Na visão do parlamentar, o Congresso pode também estabelecer normas que exijam maior transparência e responsabilidade das empresas no que diz respeito ao impacto ambiental da mineração, além de garantir a participação da sociedade nas decisões sobre o uso dos recursos naturais.
O ponto é reforçado pelo deputado federal Zé Silva (Solidariedade-MG), membro da Frente Parlamentar da Energia. “O Brasil precisa de uma legislação que garanta segurança à população e ao meio ambiente, mas que também ofereça segurança jurídica e previsibilidade ao empreendedor que decide investir no país. Por isso, é importante aprovar o Projeto de Lei 2.780, que cria a Política Nacional de Minerais Críticos e Estratégicos”, afirma.
Apesar do potencial para se tornar o segundo maior player mundial na produção, e avançar fortemente também no processamento interno, o deputado indica a necessidade de o país equilibrar a defesa da soberania com a liberdade econômica, evitando a criação de monopólios.
Ele destaca que a visão pouco aprofundada tanto do Congresso como da sociedade e da própria imprensa sobre a mineração sustentável mudou muito nos últimos dois anos, o que explica o destaque do assunto e nos debates sobre o tema. “A legislação que rege parte da atividade minerária é antiga e remonta a cinco ou seis décadas.
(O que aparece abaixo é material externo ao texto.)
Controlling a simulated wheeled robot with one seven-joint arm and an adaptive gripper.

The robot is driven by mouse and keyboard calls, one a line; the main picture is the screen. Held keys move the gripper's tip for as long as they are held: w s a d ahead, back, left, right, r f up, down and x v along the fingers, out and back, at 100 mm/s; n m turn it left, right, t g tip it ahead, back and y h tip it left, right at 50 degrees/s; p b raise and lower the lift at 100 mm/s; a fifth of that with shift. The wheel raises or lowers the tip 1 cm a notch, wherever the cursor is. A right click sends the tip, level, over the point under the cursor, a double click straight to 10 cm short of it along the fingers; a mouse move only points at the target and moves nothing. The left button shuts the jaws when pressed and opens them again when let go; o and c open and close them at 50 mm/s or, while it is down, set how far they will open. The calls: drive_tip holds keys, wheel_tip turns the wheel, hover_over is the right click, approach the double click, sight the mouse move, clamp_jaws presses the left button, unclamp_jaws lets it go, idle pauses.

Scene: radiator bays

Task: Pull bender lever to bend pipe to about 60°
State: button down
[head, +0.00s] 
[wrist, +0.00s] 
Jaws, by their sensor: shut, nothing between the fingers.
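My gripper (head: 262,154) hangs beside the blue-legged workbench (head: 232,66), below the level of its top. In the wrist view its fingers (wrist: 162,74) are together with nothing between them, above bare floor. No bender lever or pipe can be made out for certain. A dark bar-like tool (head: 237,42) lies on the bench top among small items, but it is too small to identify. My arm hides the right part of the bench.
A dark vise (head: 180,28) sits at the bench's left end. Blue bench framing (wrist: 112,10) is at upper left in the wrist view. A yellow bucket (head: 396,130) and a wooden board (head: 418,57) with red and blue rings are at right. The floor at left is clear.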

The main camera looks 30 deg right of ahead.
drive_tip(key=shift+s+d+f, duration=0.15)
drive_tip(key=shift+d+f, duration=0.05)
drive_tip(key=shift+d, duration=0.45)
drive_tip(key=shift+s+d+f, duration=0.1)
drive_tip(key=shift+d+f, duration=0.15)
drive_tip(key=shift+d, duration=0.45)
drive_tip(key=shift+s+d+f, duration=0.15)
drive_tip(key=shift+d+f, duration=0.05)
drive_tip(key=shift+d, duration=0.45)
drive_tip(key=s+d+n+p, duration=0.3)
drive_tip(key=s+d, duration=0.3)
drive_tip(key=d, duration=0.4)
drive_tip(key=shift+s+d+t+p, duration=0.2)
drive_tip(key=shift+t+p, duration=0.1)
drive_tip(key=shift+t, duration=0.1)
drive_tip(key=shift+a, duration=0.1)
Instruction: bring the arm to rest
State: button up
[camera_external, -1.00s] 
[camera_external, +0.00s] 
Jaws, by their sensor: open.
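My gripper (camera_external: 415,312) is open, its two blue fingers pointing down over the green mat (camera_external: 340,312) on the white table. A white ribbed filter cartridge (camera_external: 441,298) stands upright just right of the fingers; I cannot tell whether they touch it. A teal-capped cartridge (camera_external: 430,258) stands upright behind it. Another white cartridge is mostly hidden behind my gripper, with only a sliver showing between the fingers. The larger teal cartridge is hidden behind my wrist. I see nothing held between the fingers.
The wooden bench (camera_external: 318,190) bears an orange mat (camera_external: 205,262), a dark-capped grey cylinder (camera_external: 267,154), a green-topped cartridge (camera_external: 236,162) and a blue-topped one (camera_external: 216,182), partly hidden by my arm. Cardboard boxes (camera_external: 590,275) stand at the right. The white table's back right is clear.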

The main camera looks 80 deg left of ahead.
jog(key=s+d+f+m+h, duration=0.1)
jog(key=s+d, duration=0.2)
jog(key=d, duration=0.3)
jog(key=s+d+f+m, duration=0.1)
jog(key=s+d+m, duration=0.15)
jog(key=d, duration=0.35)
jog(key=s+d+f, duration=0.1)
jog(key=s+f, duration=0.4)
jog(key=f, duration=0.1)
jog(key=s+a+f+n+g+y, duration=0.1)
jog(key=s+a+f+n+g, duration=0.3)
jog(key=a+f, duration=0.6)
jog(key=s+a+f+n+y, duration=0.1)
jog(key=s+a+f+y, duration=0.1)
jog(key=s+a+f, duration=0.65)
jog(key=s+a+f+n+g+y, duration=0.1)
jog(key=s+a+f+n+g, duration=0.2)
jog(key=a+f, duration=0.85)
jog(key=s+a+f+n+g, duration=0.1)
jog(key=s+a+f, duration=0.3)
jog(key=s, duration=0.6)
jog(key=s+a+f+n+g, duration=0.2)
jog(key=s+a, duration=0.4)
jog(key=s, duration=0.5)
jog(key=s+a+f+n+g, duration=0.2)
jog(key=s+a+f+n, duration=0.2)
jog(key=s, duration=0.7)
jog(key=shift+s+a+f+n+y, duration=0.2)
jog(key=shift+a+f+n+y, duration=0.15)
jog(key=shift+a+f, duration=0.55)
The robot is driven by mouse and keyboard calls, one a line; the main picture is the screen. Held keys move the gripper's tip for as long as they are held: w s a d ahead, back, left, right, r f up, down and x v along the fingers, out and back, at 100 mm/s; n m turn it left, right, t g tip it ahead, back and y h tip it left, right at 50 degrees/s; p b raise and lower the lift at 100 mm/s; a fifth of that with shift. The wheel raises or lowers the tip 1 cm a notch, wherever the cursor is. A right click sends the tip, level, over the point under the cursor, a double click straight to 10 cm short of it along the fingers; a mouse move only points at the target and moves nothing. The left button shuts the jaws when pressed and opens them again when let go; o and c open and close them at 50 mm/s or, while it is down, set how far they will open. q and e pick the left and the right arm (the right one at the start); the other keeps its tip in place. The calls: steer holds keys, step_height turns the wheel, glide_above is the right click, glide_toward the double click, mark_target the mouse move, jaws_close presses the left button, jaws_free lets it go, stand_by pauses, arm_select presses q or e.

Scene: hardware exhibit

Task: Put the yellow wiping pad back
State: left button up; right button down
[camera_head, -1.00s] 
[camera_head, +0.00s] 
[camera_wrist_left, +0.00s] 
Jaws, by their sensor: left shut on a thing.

Queremos uma legislação moderna, que garanta que a mineração não seja uma ameaça à vida ou ao meio ambiente, mas sim um vetor estratégico de geração de riquezas e qualidade de vida.”
Silva lembra do atual trabalho pela aprovação de um projeto que institui uma política nacional de minerais críticos e estratégicos, considerando que tal política é fundamental diante da expectativa de que, até 2040, o volume necessário desses minerais aumente em até 40 vezes, impulsionado pela transição energética, pelas energias limpas, pela segurança alimentar e pelo combate à fome. “Também é essencial avançar em regularização fundiária e ambiental e em sistemas produtivos mais sustentáveis.”